There also is a need to train some volunteers in the basics of political engagement and even to educate people about what a state representative does, Ortiz said.
This type of challenge fits well with what Soto says is his biggest attributes as a potential legislator. “The strongest thing I have to offer is being a collaborating force and someone who is able to marshal resources,” he said. “I know how to solve problems.”
His campaign manager added, “Chris has a record of helping find access to the opportunities that exist in this state” for students.
The first major political test for Soto will come May 24 when the Democratic Town Committee meets to endorse a candidate. Two years ago, the party big wigs passed over him when he sought to run for City Council.
Soto said he has a shot at getting the committee’s state representative nomination. Those members who are already committed, he said, are evenly spread between himself and Hewett, but there also are people who are undecided.
Both Soto and Ortiz said the endorsement of the town committee is winnable, but his campaign manager also expects there will be a primary at the end of the summer.
The broad appeal that Soto already has generated was evident when he officially kicked off his campaign March 21. Collins, in his recent posting for The Day website said, “I attended the celebration in the ballroom at the Holiday Inn and marveled at the big and eager and diverse crowd, young, old, black, white and Hispanic.”
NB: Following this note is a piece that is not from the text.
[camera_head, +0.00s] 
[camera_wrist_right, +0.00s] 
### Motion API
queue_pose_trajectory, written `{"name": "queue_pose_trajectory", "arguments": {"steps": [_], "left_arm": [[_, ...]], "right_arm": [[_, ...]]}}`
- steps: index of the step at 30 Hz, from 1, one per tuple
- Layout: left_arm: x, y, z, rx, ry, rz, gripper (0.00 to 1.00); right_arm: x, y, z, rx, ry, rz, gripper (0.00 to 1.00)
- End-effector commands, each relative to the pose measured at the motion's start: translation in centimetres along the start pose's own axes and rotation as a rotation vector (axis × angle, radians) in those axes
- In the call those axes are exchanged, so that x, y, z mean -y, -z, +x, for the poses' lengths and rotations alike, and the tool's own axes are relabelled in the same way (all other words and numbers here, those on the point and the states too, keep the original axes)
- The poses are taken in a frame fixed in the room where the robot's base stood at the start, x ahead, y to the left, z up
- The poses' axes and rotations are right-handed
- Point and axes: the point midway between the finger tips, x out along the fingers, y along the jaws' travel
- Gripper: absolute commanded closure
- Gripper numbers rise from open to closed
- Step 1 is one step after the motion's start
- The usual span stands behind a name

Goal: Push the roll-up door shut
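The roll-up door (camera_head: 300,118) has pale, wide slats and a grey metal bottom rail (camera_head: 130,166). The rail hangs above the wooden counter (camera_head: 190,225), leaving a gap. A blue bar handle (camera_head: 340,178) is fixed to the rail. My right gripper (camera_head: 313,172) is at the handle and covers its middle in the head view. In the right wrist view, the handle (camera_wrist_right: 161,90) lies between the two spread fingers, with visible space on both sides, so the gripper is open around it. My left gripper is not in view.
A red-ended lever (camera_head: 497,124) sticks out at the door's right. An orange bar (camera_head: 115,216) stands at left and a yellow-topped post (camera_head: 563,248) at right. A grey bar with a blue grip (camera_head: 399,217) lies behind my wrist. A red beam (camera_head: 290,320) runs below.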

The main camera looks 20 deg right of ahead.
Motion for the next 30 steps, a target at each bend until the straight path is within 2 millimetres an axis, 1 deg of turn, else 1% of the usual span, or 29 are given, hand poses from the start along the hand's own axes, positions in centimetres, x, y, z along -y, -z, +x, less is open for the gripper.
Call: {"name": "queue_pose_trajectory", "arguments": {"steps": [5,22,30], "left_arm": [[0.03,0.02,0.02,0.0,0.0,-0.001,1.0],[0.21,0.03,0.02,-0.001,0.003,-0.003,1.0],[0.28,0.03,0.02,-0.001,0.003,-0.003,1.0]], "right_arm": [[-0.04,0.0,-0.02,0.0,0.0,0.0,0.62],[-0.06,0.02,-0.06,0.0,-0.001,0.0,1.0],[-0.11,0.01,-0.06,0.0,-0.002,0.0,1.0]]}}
Soto, who grew up in a New Jersey area known as “Little Havana” because of its large Cuban population, spoke to his supporters in English and Spanish. This display of “overwhelming support” for Soto was especially encouraging for Ortiz, a veteran of several campaigns elsewhere in Connecticut and who most recently managed Wildalid Bermudez, who won a council seat, and the rest of the Working Family Party ticket in Hartford. Ortiz, a University of Connecticut graduate from Norwich, said they signed up 100 volunteers that day.
Now, it is up to Soto and campaign staff, described by Ortiz as a team of “smart, young Latinos,” to decide what is the best way to deploy these volunteers and to get out the Latino vote.